-- BEGIN Entries supplied --
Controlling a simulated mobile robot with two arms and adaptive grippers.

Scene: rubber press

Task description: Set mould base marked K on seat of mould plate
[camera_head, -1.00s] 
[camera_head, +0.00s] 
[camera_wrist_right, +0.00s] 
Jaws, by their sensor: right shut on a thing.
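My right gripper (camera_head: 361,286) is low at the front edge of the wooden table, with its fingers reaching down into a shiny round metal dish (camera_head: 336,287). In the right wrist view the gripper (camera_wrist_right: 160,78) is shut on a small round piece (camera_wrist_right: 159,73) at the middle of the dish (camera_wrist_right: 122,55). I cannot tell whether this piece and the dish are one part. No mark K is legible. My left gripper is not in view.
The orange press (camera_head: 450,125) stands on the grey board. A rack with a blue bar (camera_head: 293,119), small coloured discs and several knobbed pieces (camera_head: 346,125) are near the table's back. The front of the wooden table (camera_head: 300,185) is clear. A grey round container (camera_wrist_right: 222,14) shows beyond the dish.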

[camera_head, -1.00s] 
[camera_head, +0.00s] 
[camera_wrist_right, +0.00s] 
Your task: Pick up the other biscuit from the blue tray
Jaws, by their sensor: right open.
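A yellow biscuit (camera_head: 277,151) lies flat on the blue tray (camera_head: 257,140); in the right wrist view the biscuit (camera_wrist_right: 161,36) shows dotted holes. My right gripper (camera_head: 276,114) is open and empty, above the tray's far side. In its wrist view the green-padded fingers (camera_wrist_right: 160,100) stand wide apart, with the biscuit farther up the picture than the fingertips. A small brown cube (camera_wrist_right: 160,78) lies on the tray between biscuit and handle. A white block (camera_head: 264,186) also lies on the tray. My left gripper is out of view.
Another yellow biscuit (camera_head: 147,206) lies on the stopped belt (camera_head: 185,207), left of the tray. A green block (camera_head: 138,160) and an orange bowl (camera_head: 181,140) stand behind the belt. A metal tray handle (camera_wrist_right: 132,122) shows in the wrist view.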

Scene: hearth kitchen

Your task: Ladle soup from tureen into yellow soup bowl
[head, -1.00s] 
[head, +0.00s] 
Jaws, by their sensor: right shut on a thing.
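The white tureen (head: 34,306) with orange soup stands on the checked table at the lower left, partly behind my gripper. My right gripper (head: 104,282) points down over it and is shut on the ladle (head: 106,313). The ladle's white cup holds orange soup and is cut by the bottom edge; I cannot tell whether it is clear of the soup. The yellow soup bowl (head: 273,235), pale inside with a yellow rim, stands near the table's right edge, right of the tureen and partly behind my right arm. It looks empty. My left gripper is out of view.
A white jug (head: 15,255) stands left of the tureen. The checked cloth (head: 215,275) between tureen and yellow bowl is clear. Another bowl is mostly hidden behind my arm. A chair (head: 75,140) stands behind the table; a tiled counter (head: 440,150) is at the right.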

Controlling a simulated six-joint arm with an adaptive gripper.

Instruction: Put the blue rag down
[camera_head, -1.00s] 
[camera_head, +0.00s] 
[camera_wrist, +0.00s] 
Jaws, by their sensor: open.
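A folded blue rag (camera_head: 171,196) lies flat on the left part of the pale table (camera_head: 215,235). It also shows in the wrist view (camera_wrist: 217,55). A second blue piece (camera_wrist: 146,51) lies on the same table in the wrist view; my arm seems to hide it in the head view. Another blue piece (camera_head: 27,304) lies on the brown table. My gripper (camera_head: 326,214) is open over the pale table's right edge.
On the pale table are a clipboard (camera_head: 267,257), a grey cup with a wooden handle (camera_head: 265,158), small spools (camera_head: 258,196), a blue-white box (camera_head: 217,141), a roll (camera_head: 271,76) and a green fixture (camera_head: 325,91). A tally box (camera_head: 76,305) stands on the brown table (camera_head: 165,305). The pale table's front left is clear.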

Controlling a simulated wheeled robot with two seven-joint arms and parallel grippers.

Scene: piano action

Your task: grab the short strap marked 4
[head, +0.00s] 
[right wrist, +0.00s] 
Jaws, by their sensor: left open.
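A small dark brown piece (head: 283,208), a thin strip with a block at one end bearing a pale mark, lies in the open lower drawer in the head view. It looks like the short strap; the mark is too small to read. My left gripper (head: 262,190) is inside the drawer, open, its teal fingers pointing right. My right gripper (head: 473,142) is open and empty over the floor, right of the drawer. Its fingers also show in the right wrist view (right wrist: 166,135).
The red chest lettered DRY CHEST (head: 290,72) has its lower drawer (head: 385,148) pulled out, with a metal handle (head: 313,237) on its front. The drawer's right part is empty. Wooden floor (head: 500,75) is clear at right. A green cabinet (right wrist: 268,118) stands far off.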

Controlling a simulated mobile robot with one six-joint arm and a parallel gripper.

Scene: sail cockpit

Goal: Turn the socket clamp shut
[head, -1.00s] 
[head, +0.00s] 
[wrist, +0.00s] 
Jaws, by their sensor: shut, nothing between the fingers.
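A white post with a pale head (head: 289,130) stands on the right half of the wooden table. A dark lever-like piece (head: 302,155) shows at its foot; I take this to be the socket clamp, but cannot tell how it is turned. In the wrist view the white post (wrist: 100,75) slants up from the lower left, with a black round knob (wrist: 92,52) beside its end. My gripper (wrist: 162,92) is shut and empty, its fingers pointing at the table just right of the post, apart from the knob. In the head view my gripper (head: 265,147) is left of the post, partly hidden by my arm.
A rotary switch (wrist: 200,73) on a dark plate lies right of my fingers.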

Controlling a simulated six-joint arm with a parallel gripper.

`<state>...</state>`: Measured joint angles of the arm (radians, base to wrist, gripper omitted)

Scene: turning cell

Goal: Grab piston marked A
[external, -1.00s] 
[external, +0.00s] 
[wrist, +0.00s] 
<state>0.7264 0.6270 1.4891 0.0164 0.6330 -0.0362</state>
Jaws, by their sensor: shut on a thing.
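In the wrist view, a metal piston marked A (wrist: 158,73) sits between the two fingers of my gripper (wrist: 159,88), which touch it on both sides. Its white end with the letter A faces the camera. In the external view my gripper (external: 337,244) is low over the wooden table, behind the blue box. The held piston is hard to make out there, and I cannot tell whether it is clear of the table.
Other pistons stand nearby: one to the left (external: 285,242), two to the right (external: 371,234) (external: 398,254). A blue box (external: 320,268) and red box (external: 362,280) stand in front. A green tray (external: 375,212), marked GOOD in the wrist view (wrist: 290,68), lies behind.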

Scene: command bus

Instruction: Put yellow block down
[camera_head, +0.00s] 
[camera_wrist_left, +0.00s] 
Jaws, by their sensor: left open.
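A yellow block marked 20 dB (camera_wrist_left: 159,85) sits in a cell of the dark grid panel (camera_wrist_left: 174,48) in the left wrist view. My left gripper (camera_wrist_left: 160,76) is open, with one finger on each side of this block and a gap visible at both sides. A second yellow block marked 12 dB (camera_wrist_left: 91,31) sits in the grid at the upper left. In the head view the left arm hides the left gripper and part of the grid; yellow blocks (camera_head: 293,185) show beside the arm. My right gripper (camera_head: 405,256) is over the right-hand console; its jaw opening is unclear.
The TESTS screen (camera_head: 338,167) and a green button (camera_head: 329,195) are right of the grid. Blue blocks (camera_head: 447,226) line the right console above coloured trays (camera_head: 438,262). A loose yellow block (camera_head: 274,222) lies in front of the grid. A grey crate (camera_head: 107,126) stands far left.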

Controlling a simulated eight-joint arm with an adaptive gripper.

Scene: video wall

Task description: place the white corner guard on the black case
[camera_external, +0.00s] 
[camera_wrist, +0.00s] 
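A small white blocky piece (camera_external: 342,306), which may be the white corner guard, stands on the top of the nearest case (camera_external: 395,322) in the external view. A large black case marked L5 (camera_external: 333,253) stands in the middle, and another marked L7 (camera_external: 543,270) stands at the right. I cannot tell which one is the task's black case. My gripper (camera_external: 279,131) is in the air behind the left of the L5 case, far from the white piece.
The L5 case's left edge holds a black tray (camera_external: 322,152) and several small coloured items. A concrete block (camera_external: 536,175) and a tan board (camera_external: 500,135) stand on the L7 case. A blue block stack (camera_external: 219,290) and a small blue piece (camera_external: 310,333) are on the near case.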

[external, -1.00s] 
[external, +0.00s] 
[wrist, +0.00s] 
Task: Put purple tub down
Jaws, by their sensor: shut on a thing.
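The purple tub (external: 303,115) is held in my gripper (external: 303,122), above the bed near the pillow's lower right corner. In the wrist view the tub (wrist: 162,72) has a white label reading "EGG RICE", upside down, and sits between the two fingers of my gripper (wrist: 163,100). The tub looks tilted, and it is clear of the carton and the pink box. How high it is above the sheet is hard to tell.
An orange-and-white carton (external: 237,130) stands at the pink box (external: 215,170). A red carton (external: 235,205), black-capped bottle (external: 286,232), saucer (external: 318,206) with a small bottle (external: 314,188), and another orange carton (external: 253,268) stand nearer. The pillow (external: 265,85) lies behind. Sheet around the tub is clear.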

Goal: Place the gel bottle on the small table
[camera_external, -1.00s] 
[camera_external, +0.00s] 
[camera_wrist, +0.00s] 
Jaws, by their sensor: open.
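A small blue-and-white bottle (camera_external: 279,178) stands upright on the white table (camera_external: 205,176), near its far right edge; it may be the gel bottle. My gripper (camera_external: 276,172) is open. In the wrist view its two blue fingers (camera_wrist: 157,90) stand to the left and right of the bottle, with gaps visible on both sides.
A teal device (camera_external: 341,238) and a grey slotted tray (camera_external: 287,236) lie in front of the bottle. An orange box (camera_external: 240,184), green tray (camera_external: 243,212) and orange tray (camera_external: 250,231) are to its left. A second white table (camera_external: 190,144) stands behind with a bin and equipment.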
-- END Entries supplied --
- Task prompt
Copy exactly the lines from the top of the entries through the line with "Your task: Pick" in it, please, keeping both ends and adding nothing.

- Solution
Controlling a simulated mobile robot with two arms and adaptive grippers.

Scene: rubber press

Task description: Set mould base marked K on seat of mould plate
[camera_head, -1.00s] 
[camera_head, +0.00s] 
[camera_wrist_right, +0.00s] 
Jaws, by their sensor: right shut on a thing.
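My right gripper (camera_head: 361,286) is low at the front edge of the wooden table, with its fingers reaching down into a shiny round metal dish (camera_head: 336,287). In the right wrist view the gripper (camera_wrist_right: 160,78) is shut on a small round piece (camera_wrist_right: 159,73) at the middle of the dish (camera_wrist_right: 122,55). I cannot tell whether this piece and the dish are one part. No mark K is legible. My left gripper is not in view.
The orange press (camera_head: 450,125) stands on the grey board. A rack with a blue bar (camera_head: 293,119), small coloured discs and several knobbed pieces (camera_head: 346,125) are near the table's back. The front of the wooden table (camera_head: 300,185) is clear. A grey round container (camera_wrist_right: 222,14) shows beyond the dish.

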[camera_head, -1.00s] 
[camera_head, +0.00s] 
[camera_wrist_right, +0.00s] 
Your task: Pick up the other biscuit from the blue tray

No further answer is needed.